**PROMPT:**
Pull every line of the entries that has the word "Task".

(Records of robot episodes)

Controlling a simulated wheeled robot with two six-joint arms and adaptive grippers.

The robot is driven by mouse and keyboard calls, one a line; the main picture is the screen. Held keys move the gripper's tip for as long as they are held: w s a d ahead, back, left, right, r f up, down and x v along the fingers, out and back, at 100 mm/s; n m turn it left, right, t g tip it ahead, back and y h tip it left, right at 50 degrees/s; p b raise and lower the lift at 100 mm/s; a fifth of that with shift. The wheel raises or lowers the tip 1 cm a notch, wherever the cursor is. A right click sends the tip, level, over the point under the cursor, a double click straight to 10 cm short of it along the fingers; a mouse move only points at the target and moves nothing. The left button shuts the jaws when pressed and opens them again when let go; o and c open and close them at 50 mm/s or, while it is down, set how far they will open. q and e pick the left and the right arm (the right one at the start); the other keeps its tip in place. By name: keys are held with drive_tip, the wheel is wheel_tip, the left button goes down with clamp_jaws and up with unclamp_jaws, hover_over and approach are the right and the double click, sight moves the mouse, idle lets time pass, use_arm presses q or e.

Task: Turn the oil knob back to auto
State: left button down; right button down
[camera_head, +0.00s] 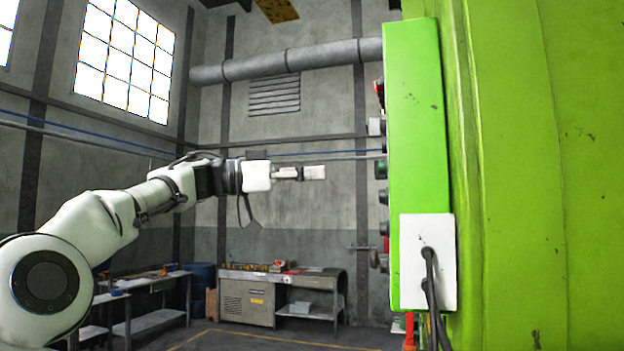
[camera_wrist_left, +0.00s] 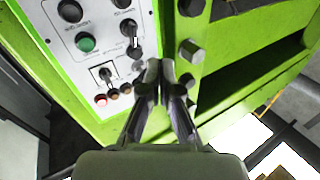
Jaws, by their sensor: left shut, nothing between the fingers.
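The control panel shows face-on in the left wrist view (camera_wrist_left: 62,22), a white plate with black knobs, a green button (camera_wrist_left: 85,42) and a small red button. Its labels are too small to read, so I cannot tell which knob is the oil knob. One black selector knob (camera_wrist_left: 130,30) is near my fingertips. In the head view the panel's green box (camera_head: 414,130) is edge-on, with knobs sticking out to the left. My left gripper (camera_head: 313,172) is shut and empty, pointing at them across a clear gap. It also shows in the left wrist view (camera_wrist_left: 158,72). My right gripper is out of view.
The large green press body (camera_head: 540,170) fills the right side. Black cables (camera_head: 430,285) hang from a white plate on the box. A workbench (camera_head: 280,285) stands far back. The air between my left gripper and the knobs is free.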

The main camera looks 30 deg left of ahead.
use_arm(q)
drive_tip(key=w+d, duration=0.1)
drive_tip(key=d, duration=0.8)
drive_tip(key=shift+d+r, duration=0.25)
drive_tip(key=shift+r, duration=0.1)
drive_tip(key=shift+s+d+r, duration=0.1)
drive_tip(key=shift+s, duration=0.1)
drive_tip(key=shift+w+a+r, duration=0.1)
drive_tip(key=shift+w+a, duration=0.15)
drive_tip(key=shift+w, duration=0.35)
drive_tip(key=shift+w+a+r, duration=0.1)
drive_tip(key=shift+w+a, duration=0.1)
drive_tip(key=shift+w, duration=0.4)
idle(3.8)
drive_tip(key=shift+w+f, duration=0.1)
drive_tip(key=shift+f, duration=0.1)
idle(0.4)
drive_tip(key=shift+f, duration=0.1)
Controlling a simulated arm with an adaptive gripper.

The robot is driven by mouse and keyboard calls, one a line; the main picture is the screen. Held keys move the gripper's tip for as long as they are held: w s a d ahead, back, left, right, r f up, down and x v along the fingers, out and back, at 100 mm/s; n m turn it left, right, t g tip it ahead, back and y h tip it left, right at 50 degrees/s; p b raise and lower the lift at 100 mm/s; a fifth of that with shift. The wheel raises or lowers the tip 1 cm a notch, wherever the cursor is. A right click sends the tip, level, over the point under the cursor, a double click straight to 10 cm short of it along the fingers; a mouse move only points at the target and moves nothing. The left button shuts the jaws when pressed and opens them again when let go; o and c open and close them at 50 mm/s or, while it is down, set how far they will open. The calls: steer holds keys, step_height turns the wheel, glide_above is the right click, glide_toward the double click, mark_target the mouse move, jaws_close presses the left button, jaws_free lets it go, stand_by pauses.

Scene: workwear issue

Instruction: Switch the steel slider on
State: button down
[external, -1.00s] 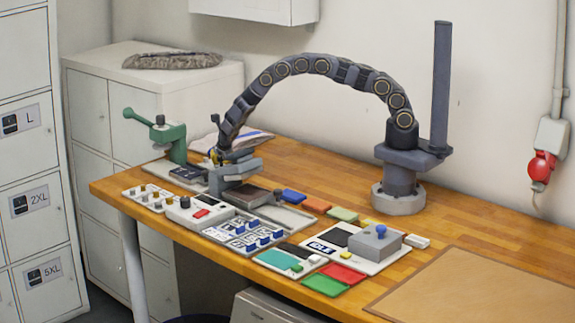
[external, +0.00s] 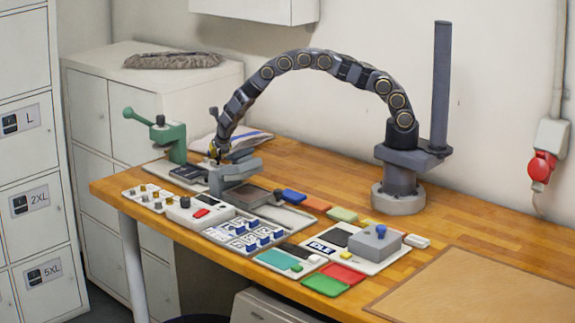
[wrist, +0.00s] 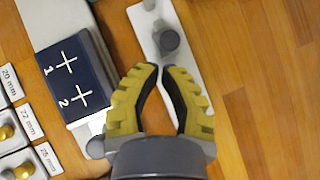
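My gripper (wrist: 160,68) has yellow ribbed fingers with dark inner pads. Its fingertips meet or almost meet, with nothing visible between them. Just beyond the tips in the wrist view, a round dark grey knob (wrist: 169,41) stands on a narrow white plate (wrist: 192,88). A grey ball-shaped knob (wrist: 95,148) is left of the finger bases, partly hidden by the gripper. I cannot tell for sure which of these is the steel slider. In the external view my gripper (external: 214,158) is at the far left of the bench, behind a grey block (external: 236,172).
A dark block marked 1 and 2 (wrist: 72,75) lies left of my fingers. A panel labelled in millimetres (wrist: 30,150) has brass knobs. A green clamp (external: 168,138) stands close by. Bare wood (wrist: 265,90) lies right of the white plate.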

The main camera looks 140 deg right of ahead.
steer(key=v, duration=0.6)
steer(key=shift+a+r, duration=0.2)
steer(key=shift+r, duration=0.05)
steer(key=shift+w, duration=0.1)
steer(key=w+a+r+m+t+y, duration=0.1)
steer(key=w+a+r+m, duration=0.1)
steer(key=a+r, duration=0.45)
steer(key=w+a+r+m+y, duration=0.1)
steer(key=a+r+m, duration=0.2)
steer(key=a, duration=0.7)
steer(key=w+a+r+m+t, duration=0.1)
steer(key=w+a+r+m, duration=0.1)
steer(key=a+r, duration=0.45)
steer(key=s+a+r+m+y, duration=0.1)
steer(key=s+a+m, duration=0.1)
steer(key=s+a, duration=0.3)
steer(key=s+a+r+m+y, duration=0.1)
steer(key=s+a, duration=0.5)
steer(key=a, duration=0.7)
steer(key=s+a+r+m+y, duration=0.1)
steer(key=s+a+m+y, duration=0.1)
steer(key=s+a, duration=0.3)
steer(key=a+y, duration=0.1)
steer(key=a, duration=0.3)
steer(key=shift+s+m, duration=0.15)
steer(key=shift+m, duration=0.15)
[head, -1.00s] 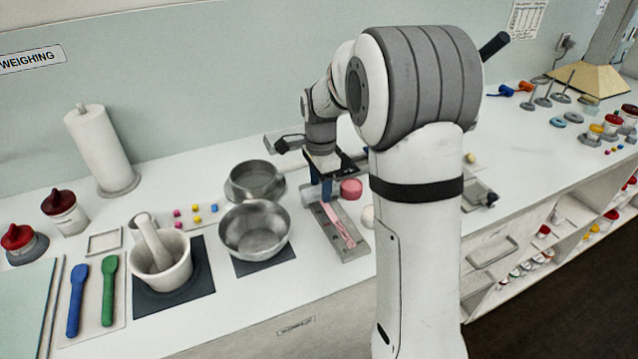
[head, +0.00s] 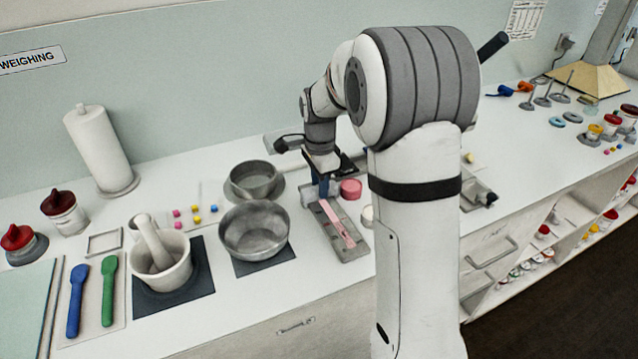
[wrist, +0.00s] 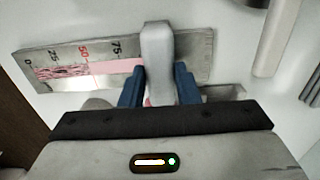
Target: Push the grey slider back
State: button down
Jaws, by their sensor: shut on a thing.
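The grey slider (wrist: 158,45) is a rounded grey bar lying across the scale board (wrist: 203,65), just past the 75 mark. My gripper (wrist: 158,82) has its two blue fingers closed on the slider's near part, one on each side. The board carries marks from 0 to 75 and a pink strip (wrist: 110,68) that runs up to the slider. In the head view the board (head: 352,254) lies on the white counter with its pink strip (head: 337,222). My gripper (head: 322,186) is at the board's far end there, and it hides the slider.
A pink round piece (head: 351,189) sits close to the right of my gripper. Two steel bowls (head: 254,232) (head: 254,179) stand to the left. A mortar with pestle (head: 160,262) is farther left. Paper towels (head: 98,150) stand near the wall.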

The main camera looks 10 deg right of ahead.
...
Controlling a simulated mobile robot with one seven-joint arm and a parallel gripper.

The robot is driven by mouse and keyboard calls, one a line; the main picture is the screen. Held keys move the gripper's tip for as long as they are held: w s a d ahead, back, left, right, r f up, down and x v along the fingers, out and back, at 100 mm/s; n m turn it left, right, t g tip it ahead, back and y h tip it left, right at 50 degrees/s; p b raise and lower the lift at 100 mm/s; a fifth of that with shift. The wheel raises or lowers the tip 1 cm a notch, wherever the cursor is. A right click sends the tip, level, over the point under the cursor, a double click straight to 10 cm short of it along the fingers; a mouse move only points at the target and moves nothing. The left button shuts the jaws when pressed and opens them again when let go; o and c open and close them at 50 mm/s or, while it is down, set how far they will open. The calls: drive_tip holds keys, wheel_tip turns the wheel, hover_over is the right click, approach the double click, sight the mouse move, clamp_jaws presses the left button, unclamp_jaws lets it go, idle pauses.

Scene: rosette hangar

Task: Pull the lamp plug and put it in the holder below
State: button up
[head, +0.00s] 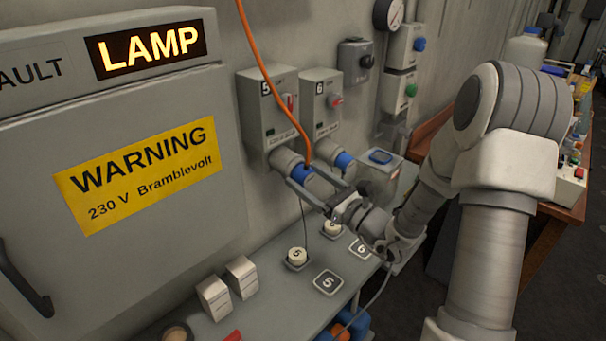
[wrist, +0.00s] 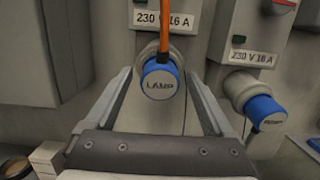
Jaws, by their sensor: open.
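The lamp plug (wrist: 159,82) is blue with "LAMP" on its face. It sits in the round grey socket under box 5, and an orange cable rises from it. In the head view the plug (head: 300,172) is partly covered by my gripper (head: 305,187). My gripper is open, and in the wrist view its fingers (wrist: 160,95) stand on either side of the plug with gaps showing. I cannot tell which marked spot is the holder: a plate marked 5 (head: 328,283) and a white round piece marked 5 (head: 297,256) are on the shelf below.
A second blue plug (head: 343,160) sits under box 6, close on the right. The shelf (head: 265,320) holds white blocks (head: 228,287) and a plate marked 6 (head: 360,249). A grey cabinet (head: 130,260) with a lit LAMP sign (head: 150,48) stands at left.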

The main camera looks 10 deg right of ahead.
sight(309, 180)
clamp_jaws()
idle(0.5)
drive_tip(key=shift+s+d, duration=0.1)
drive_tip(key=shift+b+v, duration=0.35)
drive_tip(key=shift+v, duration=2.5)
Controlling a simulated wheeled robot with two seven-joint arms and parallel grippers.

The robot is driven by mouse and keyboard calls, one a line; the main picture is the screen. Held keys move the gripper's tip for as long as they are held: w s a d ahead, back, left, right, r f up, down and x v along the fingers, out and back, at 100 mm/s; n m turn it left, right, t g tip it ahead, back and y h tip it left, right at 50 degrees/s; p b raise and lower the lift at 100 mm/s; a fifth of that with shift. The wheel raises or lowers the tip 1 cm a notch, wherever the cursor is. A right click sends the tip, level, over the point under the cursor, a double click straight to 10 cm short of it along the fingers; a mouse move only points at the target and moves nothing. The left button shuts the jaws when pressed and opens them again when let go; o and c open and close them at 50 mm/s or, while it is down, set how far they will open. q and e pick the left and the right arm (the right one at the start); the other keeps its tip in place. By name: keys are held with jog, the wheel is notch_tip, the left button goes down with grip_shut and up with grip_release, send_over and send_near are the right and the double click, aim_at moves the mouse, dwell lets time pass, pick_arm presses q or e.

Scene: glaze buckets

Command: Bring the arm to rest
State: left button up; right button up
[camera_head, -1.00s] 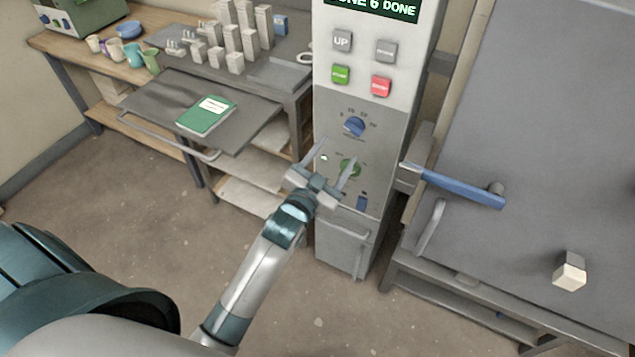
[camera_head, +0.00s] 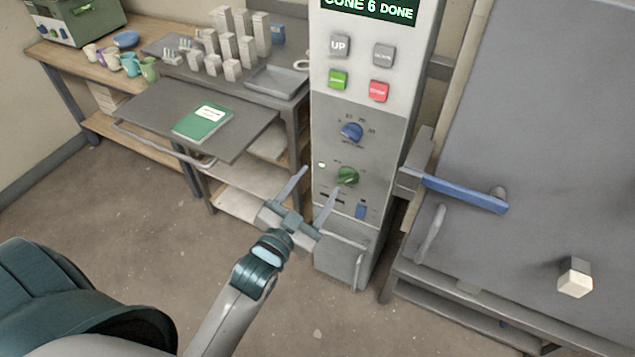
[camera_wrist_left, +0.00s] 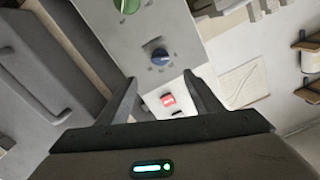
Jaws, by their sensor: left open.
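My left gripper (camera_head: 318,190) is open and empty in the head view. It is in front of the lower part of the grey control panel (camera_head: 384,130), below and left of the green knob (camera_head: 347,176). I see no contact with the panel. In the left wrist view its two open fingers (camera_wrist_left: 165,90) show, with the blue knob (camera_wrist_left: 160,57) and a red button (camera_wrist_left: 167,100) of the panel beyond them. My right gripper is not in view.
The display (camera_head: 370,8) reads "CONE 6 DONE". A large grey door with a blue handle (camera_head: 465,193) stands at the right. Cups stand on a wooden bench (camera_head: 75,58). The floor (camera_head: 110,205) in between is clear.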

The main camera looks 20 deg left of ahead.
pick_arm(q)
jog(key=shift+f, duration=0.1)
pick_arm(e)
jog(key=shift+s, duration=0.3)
...
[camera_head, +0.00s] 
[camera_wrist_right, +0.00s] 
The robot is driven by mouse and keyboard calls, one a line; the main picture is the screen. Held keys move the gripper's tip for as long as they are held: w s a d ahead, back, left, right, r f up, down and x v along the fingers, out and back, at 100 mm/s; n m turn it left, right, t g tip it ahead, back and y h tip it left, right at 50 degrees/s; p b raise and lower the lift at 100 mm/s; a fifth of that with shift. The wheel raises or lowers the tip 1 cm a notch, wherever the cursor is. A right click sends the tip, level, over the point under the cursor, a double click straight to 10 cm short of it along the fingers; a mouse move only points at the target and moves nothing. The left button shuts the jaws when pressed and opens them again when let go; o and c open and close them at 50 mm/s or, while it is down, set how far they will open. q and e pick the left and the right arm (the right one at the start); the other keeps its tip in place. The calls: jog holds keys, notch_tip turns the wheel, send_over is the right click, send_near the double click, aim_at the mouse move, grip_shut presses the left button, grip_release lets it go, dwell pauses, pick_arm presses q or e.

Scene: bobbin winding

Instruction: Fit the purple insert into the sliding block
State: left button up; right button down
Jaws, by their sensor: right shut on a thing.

**FINISHED ANSWER:**
Task: Turn the oil knob back to auto
Task: Pull the lamp plug and put it in the holder below

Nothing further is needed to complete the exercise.